Set down, please, exactly the lines below that run from the line with "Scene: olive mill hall" to the line with "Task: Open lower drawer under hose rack", both lines included.

- - -

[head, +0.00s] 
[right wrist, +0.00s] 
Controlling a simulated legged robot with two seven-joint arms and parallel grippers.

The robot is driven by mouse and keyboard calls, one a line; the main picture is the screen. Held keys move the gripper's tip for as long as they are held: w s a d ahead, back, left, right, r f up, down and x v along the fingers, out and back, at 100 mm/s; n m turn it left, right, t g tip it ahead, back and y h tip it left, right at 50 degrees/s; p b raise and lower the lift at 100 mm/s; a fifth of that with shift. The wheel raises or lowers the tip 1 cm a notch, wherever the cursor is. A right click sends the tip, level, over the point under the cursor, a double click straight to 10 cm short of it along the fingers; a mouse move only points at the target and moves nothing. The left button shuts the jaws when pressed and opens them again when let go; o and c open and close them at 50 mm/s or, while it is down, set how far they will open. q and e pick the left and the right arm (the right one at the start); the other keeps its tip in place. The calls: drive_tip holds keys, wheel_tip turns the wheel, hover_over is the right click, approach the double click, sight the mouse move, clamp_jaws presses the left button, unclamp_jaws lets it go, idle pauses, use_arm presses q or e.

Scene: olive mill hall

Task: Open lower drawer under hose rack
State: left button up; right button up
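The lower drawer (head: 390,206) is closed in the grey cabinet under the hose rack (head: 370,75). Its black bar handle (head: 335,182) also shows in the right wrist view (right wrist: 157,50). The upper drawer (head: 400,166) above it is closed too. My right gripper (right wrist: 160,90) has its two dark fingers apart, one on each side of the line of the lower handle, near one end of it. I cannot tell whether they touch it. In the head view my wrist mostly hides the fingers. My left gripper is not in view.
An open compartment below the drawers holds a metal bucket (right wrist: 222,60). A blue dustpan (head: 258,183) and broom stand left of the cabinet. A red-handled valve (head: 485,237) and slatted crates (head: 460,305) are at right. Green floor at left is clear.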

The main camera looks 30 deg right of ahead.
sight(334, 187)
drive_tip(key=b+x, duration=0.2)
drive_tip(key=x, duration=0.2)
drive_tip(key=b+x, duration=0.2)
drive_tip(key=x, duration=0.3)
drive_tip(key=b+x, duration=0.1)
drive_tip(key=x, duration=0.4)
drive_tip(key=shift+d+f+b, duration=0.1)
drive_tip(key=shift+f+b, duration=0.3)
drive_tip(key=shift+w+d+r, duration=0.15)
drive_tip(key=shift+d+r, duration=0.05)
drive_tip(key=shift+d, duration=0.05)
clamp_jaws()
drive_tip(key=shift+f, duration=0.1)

- - -

FINISHED TASK
Scene: olive mill hall

Task: Open lower drawer under hose rack

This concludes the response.